# [Data lines]
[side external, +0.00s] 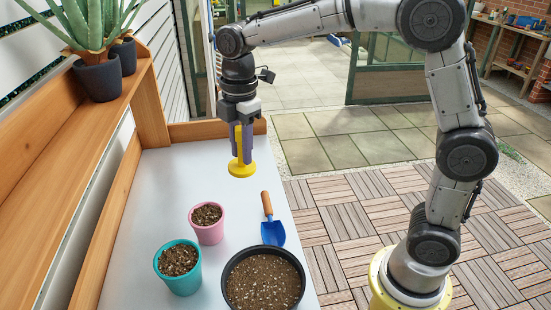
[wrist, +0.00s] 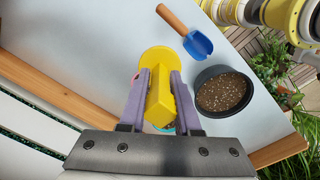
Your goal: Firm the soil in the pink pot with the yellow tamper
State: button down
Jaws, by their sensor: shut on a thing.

# [Written problem]
Give again, word for word, every line from the one holding "State: button down" to the end of the data.

# [Task answer]
State: button down
Jaws, by their sensor: shut on a thing.

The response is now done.